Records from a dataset
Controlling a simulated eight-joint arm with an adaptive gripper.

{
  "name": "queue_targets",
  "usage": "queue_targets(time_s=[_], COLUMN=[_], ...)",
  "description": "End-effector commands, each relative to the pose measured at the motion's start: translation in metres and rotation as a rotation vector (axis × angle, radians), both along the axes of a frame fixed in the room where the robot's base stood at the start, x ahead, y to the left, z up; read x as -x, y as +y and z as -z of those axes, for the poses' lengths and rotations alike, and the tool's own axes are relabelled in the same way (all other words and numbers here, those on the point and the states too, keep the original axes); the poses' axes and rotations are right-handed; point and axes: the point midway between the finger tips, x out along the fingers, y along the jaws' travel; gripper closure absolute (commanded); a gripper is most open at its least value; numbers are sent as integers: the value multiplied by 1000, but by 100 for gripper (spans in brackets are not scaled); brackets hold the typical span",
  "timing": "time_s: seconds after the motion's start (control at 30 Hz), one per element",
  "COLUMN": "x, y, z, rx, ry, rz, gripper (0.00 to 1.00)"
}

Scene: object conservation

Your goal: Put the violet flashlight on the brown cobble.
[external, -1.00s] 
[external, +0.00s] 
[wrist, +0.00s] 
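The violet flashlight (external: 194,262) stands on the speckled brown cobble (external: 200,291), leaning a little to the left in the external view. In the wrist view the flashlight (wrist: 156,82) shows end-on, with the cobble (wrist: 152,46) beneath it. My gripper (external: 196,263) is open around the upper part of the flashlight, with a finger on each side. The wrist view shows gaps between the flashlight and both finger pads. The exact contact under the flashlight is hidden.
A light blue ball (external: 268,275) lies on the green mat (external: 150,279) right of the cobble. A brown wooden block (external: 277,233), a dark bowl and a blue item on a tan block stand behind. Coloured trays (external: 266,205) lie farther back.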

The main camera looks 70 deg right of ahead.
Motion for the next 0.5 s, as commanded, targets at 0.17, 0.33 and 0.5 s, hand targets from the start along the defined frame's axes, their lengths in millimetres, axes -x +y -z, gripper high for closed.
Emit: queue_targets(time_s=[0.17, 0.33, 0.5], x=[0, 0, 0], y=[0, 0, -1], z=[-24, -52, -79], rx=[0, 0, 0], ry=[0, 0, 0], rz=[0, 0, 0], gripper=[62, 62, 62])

==

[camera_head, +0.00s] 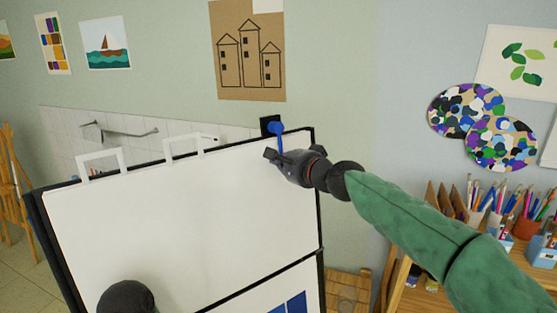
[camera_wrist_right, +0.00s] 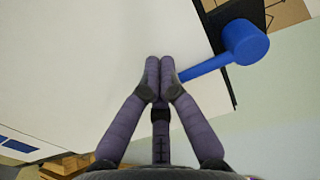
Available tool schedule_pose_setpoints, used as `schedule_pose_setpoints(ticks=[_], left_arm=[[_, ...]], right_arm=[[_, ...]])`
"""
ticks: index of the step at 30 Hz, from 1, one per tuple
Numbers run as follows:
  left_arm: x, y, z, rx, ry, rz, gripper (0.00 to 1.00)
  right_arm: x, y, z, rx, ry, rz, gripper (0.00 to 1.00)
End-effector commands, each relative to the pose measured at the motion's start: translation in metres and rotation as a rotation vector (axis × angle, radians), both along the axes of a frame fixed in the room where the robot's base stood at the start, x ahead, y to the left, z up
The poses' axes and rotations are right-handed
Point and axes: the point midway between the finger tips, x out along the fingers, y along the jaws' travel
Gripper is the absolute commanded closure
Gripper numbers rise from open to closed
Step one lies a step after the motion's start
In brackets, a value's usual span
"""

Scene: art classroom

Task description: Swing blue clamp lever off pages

Exercise instructions: Both the line with "left_arm: x, y, z, rx, ry, rz, gripper" and the line with "right_arm: x, y, z, rx, ry, rz, gripper" belong in the extract, along with every line between them; set down those lines exactly and only.

Task solution:
  left_arm: x, y, z, rx, ry, rz, gripper (0.00 to 1.00)
  right_arm: x, y, z, rx, ry, rz, gripper (0.00 to 1.00)

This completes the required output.